What the task asks
Exactly repeat the material, dropping every picture from the copy.

Given entries

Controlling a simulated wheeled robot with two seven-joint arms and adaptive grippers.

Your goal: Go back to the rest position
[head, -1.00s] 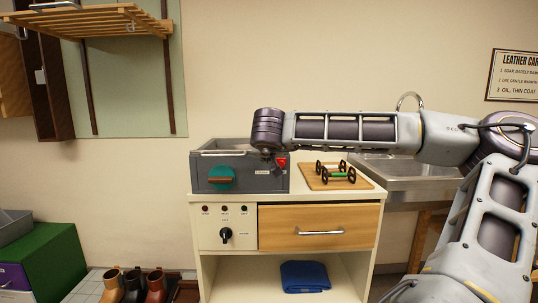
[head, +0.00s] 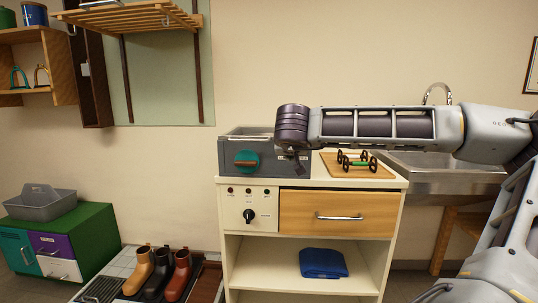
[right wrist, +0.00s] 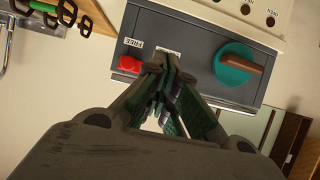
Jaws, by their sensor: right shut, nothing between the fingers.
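My right gripper (head: 298,163) hangs from the dark wrist just in front of the right part of the grey box's front. In the right wrist view the gripper (right wrist: 164,66) is shut and empty, its fingers together near a small label on the box. The grey box (head: 262,165) stands on the cabinet top. Its teal disc with a wooden handle (right wrist: 235,65) and a red part (right wrist: 130,64) beside a "FREE" label show in the right wrist view. The red part is hidden in the head view. I cannot tell whether the fingers touch the box. My left gripper is out of view.
A wooden board (head: 345,171) with a small wheeled rack (head: 357,162) lies right of the box, under my right arm. A steel sink (head: 440,176) stands farther right. A wooden rack (head: 130,18) hangs at upper left. Boots (head: 158,273) stand on the floor at left.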

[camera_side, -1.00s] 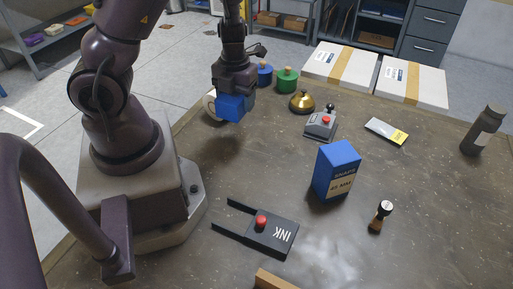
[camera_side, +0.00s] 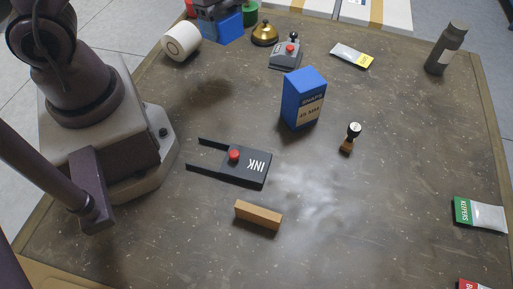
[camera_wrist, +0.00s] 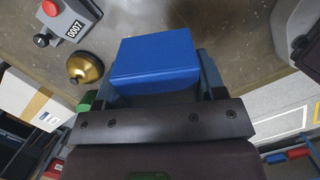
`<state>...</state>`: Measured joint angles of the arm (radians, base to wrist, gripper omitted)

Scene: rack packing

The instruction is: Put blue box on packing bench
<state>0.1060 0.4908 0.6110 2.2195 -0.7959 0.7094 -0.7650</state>
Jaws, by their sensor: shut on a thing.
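A plain blue box (camera_side: 222,28) is held in my gripper (camera_side: 218,10) at the top of the side view, where the frame cuts off most of the gripper. It appears raised above the brown packing bench (camera_side: 390,150), with a dark shadow on the bench below it. In the wrist view the blue box (camera_wrist: 155,58) sits between the fingers of my gripper (camera_wrist: 155,85), which are shut on it.
A white roll (camera_side: 182,42), brass bell (camera_side: 264,34) and grey counter (camera_side: 286,54) stand near the held box. The bench's lower middle has free room.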

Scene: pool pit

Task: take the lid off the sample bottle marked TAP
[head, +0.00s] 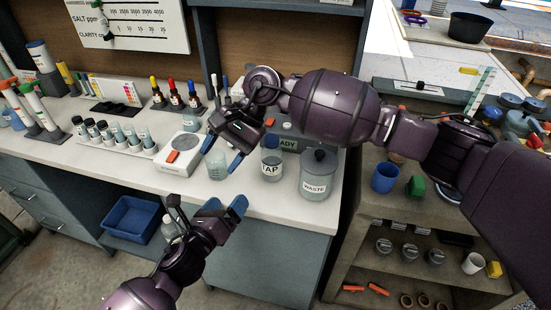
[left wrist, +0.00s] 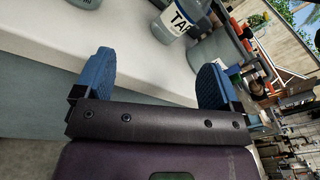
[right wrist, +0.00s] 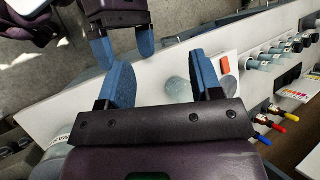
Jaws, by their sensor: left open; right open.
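The sample bottle marked TAP (head: 271,163) stands upright near the front edge of the counter, left of the WASTE jar. My right arm crosses above it and its top is hard to make out. In the left wrist view the TAP bottle (left wrist: 183,18) stands beyond my open fingers, its top cut off. My left gripper (head: 212,207) is open and empty, in front of the counter edge, left of and below the bottle. My right gripper (head: 222,152) is open and empty, above the counter left of the bottle, its fingers near a clear beaker (head: 215,165).
The dark-lidded WASTE jar (head: 318,175) stands close on the right of the bottle, and a READY container (head: 288,140) is behind. A white device with an orange button (head: 181,150) is to the left. The counter (head: 85,160) has clear room at its front left.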

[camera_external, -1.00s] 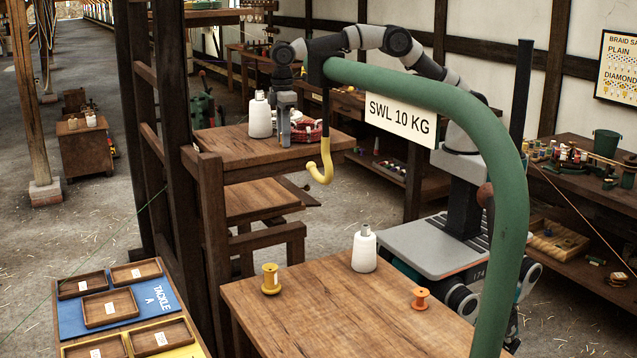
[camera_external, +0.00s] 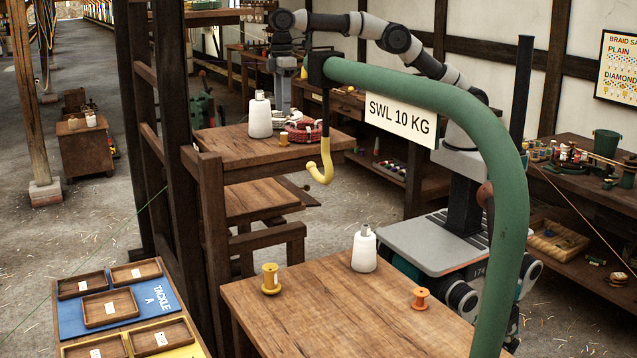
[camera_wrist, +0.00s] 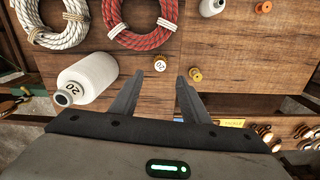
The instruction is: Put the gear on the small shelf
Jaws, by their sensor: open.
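No clearly toothed gear can be made out. A small pale, round piece with dark marks (camera_wrist: 160,62) lies on the raised wooden table (camera_wrist: 110,61), just beyond and between my fingertips in the wrist view. My gripper (camera_wrist: 155,80) is open and empty. In the external view my gripper (camera_external: 282,105) hangs above the back of the raised table, near the rope coils. A lower wooden shelf board (camera_external: 262,197) sits under that table; whether it is the small shelf is unclear.
A white cone (camera_external: 260,116) and coils of red rope (camera_wrist: 144,40) and white rope (camera_wrist: 30,25) flank the small piece. A hook (camera_external: 322,165) hangs from a green arched pipe (camera_external: 440,95). The front table holds yellow (camera_external: 271,279) and orange (camera_external: 420,298) spools and another cone (camera_external: 364,250).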

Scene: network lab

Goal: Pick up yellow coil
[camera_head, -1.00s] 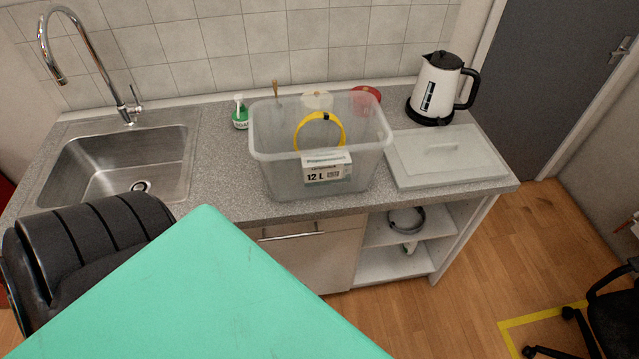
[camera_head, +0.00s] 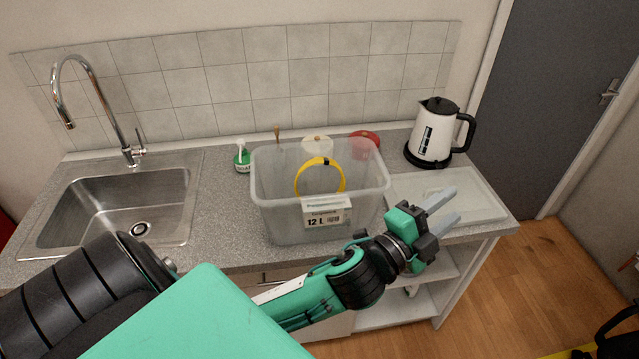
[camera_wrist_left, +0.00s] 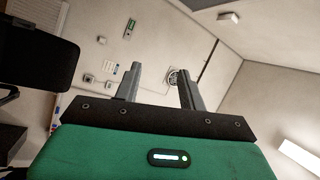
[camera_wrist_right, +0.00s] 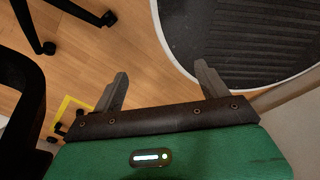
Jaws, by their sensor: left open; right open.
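The yellow coil (camera_head: 337,167) stands upright inside a clear plastic bin (camera_head: 283,222) on the counter. The bin has a white 12 L label on its front. My left gripper (camera_head: 447,206) is open and empty, to the right of the bin and in front of the flat lid, apart from the coil. In the left wrist view the left gripper (camera_wrist_left: 158,82) points at a wall and ceiling. My right gripper (camera_wrist_right: 160,82) shows only in its own wrist view, open and empty above the wood floor and a dark round-edged surface.
A grey lid (camera_head: 479,190) lies on the counter right of the bin. A white kettle (camera_head: 434,135) stands behind it. A sink (camera_head: 110,215) is at the left. A green-labelled bottle (camera_head: 242,158) and a red item (camera_head: 366,146) stand near the bin. Open shelves (camera_head: 395,318) are below.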

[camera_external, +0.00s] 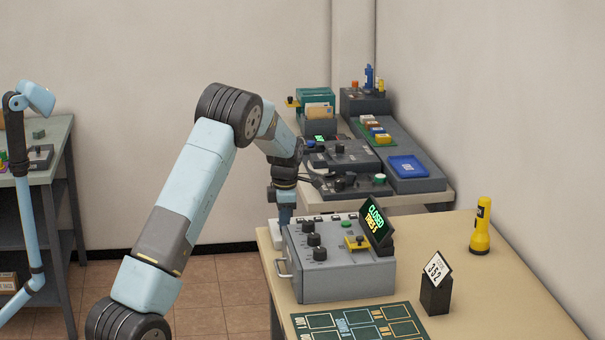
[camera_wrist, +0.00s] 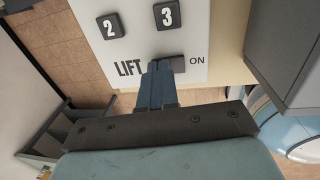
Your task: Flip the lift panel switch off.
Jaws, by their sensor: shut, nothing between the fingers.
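The white lift panel (camera_wrist: 188,40) shows in the wrist view with the word LIFT, dark buttons numbered 2 and 3, and an ON label at right. A dark switch (camera_wrist: 178,63) sits beside the ON label, partly hidden behind my fingertips. My gripper (camera_wrist: 157,66) is shut and empty, with its blue fingers over the panel between LIFT and ON. I cannot tell whether they touch the switch. In the external view, my gripper (camera_external: 285,218) points down at the table's far left corner, by the panel's white edge (camera_external: 272,233). The switch cannot be made out there.
A grey control box (camera_external: 345,280) with black knobs stands close in front of the panel. A yellow flashlight (camera_external: 481,228) stands farther right. The table's right part is mostly clear.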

Answer for the task
Controlling a simulated wheeled robot with two seven-joint arms and adaptive grippers.

Your goal: Go back to the rest position
[head, -1.00s] 
[head, +0.00s] 
[right wrist, +0.00s] 
Jaws, by their sensor: right shut, nothing between the fingers.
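My right gripper (head: 298,163) hangs from the dark wrist just in front of the right part of the grey box's front. In the right wrist view the gripper (right wrist: 164,66) is shut and empty, its fingers together near a small label on the box. The grey box (head: 262,165) stands on the cabinet top. Its teal disc with a wooden handle (right wrist: 235,65) and a red part (right wrist: 130,64) beside a "FREE" label show in the right wrist view. The red part is hidden in the head view. I cannot tell whether the fingers touch the box. My left gripper is out of view.
A wooden board (head: 345,171) with a small wheeled rack (head: 357,162) lies right of the box, under my right arm. A steel sink (head: 440,176) stands farther right. A wooden rack (head: 130,18) hangs at upper left. Boots (head: 158,273) stand on the floor at left.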

[camera_side, -1.00s] 
[camera_side, +0.00s] 
[camera_wrist, +0.00s] 
`<state>...</state>`: Measured joint angles of the arm (radians, base to wrist, gripper omitted)

Scene: rack packing

The instruction is: Put blue box on packing bench
<state>0.1060 0.4908 0.6110 2.2195 -0.7959 0.7094 -0.7650</state>
Jaws, by their sensor: shut on a thing.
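A plain blue box (camera_side: 222,28) is held in my gripper (camera_side: 218,10) at the top of the side view, where the frame cuts off most of the gripper. It appears raised above the brown packing bench (camera_side: 390,150), with a dark shadow on the bench below it. In the wrist view the blue box (camera_wrist: 155,58) sits between the fingers of my gripper (camera_wrist: 155,85), which are shut on it.
A white roll (camera_side: 182,42), brass bell (camera_side: 264,34) and grey counter (camera_side: 286,54) stand near the held box. The bench's lower middle has free room.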

Scene: pool pit

Task: take the lid off the sample bottle marked TAP
[head, +0.00s] 
[left wrist, +0.00s] 
[right wrist, +0.00s] 
Jaws, by their sensor: left open; right open.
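The sample bottle marked TAP (head: 271,163) stands upright near the front edge of the counter, left of the WASTE jar. My right arm crosses above it and its top is hard to make out. In the left wrist view the TAP bottle (left wrist: 183,18) stands beyond my open fingers, its top cut off. My left gripper (head: 212,207) is open and empty, in front of the counter edge, left of and below the bottle. My right gripper (head: 222,152) is open and empty, above the counter left of the bottle, its fingers near a clear beaker (head: 215,165).
The dark-lidded WASTE jar (head: 318,175) stands close on the right of the bottle, and a READY container (head: 288,140) is behind. A white device with an orange button (head: 181,150) is to the left. The counter (head: 85,160) has clear room at its front left.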

[camera_external, -1.00s] 
[camera_external, +0.00s] 
[camera_wrist, +0.00s] 
The instruction is: Put the gear on the small shelf
Jaws, by their sensor: open.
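No clearly toothed gear can be made out. A small pale, round piece with dark marks (camera_wrist: 160,62) lies on the raised wooden table (camera_wrist: 110,61), just beyond and between my fingertips in the wrist view. My gripper (camera_wrist: 155,80) is open and empty. In the external view my gripper (camera_external: 282,105) hangs above the back of the raised table, near the rope coils. A lower wooden shelf board (camera_external: 262,197) sits under that table; whether it is the small shelf is unclear.
A white cone (camera_external: 260,116) and coils of red rope (camera_wrist: 144,40) and white rope (camera_wrist: 30,25) flank the small piece. A hook (camera_external: 322,165) hangs from a green arched pipe (camera_external: 440,95). The front table holds yellow (camera_external: 271,279) and orange (camera_external: 420,298) spools and another cone (camera_external: 364,250).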

Scene: network lab

Goal: Pick up yellow coil
[camera_head, -1.00s] 
[camera_head, +0.00s] 
[camera_wrist_left, +0.00s] 
[camera_wrist_right, +0.00s] 
Jaws, by their sensor: left open; right open.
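The yellow coil (camera_head: 337,167) stands upright inside a clear plastic bin (camera_head: 283,222) on the counter. The bin has a white 12 L label on its front. My left gripper (camera_head: 447,206) is open and empty, to the right of the bin and in front of the flat lid, apart from the coil. In the left wrist view the left gripper (camera_wrist_left: 158,82) points at a wall and ceiling. My right gripper (camera_wrist_right: 160,82) shows only in its own wrist view, open and empty above the wood floor and a dark round-edged surface.
A grey lid (camera_head: 479,190) lies on the counter right of the bin. A white kettle (camera_head: 434,135) stands behind it. A sink (camera_head: 110,215) is at the left. A green-labelled bottle (camera_head: 242,158) and a red item (camera_head: 366,146) stand near the bin. Open shelves (camera_head: 395,318) are below.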

[camera_external, +0.00s] 
[camera_wrist, +0.00s] 
Your task: Flip the lift panel switch off.
Jaws, by their sensor: shut, nothing between the fingers.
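The white lift panel (camera_wrist: 188,40) shows in the wrist view with the word LIFT, dark buttons numbered 2 and 3, and an ON label at right. A dark switch (camera_wrist: 178,63) sits beside the ON label, partly hidden behind my fingertips. My gripper (camera_wrist: 157,66) is shut and empty, with its blue fingers over the panel between LIFT and ON. I cannot tell whether they touch the switch. In the external view, my gripper (camera_external: 285,218) points down at the table's far left corner, by the panel's white edge (camera_external: 272,233). The switch cannot be made out there.
A grey control box (camera_external: 345,280) with black knobs stands close in front of the panel. A yellow flashlight (camera_external: 481,228) stands farther right. The table's right part is mostly clear.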

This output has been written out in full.